:: ITEMS ::

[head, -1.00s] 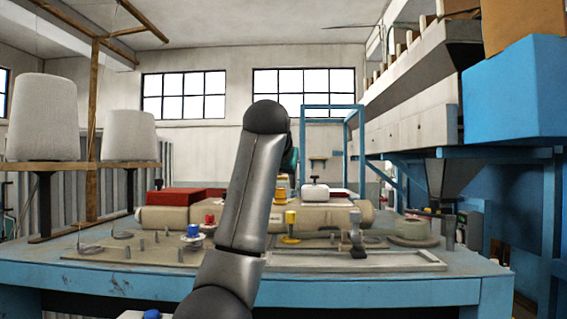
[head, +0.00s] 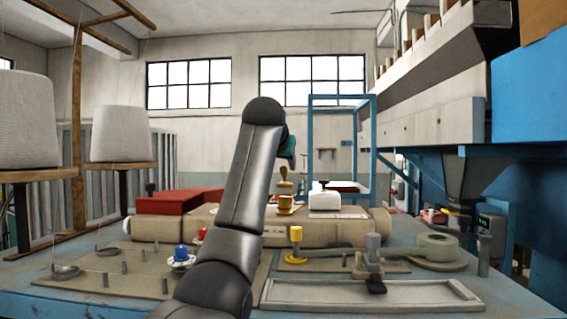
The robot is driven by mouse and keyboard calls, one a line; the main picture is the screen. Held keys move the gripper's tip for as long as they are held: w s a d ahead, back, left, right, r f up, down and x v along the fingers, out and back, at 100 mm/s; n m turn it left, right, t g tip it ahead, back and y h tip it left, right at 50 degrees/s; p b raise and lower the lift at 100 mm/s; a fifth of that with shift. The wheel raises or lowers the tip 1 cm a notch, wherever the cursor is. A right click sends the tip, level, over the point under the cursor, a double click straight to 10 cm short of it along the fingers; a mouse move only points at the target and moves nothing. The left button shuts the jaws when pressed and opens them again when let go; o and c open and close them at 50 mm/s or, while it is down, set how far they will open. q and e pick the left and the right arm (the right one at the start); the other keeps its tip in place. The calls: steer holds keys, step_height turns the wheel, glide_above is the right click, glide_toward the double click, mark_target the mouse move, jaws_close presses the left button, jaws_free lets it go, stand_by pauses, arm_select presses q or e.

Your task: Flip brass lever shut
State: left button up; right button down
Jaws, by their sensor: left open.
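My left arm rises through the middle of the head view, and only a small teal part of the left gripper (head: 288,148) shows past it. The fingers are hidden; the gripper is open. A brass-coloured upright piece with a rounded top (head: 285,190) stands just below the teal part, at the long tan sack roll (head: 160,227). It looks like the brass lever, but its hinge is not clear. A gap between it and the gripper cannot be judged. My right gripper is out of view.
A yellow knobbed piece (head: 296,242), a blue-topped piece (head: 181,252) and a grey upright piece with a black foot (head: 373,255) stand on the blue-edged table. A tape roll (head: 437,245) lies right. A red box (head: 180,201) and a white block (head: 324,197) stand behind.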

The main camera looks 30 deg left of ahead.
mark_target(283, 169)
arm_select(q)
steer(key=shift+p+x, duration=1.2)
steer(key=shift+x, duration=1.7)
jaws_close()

:::
:: ITEMS ::

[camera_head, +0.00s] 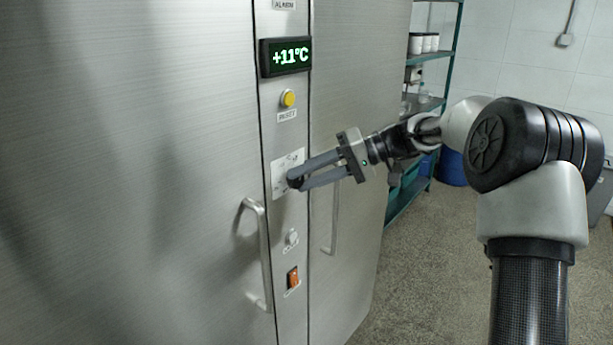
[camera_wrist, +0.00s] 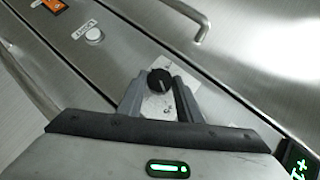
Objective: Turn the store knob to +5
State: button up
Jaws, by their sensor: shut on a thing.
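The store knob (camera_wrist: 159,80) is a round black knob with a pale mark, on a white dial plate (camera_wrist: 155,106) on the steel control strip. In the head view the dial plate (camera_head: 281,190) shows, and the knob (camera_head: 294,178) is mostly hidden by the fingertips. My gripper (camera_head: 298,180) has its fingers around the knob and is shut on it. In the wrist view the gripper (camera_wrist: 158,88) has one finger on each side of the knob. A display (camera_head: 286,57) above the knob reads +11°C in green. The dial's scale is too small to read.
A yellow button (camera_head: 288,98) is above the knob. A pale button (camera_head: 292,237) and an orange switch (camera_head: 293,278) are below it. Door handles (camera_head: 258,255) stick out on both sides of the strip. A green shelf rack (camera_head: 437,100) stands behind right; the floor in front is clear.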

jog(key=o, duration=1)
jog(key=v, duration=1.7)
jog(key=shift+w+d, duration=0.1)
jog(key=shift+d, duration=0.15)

:::

*GOAL*.
Give again the run of lines that opens at the line with "Objective: Turn the store knob to +5" and closes at the line with "State: button up", exactly, and only that run.

*FINAL ANSWER*.
Objective: Turn the store knob to +5
State: button up

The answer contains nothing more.